TASK STATEMENT:
Pull out every line below that contains the word "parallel".

DATA EXTRACT:
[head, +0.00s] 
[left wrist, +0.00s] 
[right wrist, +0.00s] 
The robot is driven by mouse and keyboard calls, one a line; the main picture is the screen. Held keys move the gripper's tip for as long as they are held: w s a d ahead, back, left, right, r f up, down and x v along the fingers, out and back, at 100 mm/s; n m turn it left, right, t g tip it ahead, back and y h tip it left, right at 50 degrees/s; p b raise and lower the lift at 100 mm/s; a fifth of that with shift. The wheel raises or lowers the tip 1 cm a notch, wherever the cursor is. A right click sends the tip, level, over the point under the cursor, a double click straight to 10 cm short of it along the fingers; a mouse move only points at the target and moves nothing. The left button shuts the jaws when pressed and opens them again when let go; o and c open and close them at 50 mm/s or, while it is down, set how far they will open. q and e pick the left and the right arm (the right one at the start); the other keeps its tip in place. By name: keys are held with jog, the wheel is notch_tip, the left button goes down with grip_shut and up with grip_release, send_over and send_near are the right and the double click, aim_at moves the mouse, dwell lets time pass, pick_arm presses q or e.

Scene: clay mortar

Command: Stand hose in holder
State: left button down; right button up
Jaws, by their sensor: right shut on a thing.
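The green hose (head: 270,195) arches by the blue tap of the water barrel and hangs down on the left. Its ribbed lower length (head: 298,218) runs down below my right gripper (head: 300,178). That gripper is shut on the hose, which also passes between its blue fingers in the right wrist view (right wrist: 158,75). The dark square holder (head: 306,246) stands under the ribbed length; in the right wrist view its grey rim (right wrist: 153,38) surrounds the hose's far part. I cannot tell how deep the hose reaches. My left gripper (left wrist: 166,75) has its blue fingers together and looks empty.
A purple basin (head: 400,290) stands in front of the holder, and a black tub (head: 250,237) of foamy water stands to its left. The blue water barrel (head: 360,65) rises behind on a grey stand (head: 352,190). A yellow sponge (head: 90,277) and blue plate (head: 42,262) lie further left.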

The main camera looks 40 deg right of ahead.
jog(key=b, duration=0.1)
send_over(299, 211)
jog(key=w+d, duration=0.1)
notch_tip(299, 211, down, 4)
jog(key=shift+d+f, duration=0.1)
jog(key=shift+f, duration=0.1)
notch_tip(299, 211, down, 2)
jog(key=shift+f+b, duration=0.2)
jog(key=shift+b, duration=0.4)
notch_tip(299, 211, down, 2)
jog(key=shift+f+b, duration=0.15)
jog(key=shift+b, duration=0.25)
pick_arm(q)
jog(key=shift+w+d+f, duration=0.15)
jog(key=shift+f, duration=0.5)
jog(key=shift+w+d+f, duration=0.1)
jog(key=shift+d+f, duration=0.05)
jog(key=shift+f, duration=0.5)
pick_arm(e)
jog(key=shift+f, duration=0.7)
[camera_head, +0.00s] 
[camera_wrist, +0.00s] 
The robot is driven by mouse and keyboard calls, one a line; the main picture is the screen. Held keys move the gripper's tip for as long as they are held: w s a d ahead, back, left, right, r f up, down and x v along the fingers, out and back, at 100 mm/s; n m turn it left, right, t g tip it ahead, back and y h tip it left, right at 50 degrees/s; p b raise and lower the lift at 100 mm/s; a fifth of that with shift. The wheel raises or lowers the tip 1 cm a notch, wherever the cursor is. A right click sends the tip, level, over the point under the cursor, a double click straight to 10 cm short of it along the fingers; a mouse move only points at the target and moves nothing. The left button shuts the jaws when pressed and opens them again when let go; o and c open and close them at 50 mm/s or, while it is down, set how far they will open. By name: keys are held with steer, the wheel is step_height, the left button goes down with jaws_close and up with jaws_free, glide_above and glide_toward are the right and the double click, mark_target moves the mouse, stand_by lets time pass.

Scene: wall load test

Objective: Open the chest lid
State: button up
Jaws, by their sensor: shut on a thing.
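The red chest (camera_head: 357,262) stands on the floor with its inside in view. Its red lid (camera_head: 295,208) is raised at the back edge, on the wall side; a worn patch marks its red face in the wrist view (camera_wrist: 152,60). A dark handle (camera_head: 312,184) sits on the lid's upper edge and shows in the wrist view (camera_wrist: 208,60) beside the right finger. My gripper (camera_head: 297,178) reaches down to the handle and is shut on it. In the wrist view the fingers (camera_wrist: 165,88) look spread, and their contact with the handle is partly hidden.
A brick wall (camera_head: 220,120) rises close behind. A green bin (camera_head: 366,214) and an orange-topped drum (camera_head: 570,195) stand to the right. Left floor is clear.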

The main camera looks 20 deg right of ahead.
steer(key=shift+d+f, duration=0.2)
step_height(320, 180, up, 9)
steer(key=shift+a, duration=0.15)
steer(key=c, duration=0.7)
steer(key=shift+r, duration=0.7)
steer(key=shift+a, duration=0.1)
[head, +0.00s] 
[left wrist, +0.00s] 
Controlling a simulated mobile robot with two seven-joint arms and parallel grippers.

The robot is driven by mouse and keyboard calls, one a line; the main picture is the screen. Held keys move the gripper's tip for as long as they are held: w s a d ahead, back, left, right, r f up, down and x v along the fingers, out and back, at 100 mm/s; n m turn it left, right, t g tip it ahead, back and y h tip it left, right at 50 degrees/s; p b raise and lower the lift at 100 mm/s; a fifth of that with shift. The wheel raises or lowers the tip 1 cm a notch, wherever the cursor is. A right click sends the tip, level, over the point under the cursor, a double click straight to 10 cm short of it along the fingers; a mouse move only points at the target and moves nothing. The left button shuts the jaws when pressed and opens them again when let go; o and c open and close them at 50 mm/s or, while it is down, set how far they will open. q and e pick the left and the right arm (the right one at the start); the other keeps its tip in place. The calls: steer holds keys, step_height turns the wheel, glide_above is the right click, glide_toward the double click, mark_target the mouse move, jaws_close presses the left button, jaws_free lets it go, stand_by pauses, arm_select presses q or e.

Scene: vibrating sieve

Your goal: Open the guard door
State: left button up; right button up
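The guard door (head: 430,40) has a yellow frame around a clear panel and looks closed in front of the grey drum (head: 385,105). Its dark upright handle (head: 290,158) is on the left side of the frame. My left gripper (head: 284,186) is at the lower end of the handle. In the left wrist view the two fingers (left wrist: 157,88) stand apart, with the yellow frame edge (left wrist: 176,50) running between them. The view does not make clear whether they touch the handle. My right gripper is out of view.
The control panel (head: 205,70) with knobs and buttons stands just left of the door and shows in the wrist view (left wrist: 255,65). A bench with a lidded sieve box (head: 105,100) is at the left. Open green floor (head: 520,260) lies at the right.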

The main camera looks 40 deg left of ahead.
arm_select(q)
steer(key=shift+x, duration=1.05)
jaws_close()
* * *
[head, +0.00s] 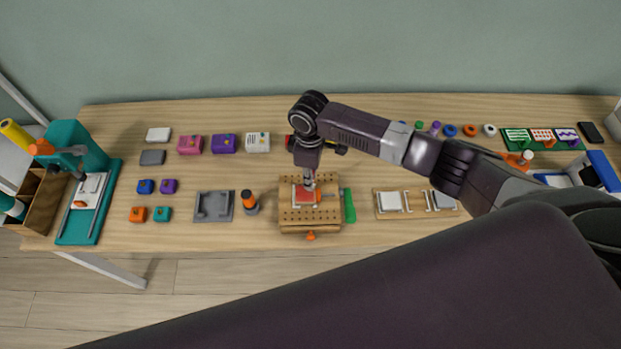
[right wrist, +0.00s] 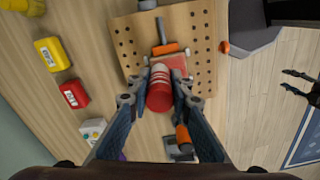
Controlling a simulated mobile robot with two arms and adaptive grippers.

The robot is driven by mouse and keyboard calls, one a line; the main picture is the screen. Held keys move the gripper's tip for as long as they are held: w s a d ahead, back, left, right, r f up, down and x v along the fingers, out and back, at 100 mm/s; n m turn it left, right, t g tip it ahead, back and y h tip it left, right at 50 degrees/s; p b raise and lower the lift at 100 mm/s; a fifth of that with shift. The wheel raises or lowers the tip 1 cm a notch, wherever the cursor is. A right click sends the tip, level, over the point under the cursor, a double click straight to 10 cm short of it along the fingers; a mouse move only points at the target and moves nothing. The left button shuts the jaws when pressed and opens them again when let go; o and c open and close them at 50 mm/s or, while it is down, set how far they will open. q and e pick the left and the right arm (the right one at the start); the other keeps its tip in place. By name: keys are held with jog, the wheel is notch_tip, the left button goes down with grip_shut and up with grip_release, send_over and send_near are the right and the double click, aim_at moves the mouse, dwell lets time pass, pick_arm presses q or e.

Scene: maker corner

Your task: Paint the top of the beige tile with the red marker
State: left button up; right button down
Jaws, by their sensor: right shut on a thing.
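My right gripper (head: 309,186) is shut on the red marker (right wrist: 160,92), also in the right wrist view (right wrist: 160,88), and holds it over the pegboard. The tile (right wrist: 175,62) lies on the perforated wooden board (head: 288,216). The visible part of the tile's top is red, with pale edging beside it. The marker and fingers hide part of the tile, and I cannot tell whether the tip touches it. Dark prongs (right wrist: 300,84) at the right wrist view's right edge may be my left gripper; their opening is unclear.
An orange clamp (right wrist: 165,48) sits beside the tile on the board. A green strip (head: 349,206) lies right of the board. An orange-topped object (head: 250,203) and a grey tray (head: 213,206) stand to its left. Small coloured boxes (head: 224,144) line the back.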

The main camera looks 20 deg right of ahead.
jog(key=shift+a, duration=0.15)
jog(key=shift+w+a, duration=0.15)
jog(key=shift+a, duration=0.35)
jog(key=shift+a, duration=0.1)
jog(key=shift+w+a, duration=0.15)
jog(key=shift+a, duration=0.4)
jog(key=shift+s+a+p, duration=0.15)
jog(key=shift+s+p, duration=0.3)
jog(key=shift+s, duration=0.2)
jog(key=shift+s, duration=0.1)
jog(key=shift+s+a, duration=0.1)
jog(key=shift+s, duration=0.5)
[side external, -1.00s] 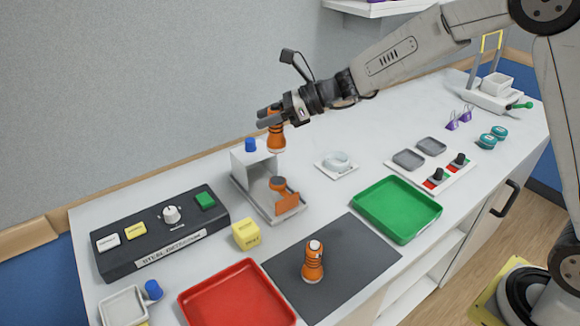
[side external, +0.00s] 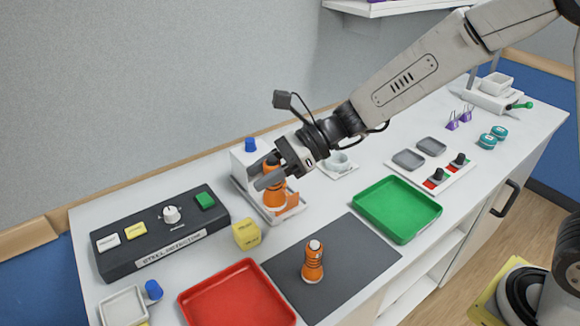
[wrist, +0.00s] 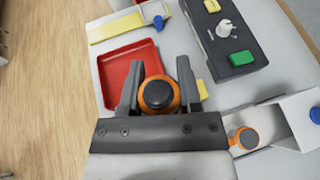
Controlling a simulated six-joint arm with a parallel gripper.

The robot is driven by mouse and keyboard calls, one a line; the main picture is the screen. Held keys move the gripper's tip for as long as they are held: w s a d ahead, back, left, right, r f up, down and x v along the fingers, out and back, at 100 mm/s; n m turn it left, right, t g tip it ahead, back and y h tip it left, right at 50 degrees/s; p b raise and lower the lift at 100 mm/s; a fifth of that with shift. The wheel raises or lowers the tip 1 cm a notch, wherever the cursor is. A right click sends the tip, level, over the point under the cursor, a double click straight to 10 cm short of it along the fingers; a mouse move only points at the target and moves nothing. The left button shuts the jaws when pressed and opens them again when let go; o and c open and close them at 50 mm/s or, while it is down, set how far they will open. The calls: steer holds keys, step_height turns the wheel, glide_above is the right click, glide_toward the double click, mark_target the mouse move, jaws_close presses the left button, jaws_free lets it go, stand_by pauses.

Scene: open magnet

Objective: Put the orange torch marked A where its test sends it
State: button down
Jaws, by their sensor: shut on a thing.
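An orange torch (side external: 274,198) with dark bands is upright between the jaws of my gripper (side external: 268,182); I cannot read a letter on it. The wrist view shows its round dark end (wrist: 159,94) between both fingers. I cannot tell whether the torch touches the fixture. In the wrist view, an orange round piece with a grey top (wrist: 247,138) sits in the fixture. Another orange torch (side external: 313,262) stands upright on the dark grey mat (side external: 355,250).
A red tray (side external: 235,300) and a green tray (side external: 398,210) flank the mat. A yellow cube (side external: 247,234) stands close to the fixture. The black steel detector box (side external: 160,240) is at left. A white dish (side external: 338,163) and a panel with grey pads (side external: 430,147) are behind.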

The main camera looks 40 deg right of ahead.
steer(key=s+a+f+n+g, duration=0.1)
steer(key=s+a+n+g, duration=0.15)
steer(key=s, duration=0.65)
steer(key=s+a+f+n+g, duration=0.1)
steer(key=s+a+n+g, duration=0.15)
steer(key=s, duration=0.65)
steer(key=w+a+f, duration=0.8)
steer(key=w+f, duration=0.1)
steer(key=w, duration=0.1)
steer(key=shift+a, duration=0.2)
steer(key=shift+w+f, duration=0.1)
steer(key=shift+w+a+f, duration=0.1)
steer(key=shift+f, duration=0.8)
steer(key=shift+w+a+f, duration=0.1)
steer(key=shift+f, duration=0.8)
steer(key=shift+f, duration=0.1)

TASK RESPONSE:
Controlling a simulated mobile robot with two seven-joint arms and parallel grippers.
Controlling a simulated six-joint arm with a parallel gripper.

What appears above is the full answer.